→ **Problem requirements**:
From the entries below, tally how many lines contain "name" and report only that figure.

* Start Listed records *

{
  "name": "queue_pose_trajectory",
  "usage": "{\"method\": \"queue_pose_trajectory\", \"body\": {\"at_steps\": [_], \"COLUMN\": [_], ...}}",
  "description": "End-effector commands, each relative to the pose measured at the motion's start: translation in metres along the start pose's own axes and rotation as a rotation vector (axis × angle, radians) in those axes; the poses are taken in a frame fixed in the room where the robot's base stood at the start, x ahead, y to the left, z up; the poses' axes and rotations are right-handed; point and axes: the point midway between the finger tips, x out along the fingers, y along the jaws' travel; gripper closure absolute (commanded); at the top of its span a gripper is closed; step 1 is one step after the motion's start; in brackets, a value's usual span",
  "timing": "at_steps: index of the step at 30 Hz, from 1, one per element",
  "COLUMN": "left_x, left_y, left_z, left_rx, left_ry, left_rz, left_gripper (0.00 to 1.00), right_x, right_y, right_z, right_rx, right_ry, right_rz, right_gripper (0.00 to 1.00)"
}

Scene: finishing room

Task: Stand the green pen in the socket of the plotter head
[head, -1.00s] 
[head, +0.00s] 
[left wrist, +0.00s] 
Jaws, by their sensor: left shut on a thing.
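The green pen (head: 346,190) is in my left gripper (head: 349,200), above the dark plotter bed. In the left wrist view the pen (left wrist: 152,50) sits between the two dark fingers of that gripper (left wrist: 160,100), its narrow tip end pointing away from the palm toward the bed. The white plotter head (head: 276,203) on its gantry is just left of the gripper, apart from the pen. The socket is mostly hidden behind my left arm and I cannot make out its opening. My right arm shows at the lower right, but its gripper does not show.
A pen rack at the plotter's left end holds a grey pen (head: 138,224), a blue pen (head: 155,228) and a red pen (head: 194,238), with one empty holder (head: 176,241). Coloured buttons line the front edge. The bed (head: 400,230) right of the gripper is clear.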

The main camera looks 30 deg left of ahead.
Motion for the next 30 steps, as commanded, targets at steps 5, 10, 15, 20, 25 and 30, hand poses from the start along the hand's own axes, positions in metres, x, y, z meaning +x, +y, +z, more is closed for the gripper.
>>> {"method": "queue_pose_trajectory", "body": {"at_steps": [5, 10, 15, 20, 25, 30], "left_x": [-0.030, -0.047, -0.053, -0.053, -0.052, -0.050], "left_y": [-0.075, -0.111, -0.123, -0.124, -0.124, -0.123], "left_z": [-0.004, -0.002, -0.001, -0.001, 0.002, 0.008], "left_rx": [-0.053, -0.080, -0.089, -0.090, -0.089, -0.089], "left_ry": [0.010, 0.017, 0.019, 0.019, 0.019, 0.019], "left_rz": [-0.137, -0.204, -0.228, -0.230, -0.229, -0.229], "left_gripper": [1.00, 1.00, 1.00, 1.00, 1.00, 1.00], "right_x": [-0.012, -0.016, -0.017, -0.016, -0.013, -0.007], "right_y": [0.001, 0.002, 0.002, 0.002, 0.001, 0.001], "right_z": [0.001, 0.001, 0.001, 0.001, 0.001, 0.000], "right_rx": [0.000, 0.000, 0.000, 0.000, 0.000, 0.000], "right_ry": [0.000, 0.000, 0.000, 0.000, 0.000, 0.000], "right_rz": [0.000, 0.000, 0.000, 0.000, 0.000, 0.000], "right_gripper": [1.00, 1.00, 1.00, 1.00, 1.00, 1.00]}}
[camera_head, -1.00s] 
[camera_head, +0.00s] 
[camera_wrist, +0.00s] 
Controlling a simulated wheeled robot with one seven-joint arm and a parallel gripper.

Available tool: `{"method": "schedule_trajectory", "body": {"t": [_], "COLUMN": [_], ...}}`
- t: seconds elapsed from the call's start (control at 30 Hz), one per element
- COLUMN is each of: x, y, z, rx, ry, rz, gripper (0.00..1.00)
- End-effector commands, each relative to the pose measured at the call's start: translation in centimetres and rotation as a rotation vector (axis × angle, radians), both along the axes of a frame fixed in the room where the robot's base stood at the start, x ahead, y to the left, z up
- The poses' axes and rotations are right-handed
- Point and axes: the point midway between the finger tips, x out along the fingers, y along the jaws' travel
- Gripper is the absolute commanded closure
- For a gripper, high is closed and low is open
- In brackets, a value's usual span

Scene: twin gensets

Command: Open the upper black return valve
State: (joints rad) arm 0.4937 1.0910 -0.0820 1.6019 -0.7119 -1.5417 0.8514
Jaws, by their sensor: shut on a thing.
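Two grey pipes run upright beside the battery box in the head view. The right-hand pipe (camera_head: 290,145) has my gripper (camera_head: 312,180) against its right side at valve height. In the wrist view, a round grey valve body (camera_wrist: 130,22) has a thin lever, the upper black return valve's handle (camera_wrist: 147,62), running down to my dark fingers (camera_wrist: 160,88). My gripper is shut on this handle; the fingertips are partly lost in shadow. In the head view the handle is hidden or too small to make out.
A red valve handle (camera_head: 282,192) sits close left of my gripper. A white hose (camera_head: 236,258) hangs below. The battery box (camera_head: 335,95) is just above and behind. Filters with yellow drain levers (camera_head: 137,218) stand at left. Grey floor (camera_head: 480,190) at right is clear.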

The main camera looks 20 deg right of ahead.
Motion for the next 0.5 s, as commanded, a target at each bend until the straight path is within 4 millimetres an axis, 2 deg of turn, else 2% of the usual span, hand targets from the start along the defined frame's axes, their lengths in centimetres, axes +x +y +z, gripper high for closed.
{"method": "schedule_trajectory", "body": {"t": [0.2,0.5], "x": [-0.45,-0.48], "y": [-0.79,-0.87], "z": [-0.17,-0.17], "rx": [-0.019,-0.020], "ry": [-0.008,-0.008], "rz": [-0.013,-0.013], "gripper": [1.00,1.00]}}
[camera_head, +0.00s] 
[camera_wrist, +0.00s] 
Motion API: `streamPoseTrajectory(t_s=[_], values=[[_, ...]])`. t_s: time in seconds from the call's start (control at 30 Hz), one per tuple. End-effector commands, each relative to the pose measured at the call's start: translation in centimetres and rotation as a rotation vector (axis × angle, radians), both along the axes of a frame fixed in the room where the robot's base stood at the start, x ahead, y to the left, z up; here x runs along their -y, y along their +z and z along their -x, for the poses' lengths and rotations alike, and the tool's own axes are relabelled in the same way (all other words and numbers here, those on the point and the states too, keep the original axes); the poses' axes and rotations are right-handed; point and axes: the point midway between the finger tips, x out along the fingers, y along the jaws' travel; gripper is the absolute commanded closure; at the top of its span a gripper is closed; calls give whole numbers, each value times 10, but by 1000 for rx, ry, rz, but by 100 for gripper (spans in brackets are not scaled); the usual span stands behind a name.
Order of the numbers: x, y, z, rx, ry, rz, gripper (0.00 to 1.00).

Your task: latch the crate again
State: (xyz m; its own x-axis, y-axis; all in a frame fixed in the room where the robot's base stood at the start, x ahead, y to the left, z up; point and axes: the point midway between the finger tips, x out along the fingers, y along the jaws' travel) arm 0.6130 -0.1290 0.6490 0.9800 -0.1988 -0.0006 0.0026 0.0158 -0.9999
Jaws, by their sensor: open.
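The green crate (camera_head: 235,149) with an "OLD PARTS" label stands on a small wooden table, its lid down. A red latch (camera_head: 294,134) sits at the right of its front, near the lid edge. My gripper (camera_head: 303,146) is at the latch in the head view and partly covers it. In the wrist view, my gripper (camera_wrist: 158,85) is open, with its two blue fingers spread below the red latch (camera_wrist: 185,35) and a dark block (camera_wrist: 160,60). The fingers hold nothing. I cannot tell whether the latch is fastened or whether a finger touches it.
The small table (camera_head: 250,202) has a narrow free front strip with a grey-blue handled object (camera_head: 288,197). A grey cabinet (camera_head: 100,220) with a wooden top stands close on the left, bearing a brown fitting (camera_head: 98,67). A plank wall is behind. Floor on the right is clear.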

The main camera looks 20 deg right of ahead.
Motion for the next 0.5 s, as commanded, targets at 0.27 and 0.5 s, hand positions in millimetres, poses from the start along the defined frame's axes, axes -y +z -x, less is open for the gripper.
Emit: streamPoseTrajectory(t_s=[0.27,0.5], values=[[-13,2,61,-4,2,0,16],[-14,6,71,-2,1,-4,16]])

* End Listed records *

→ **Task output**:
2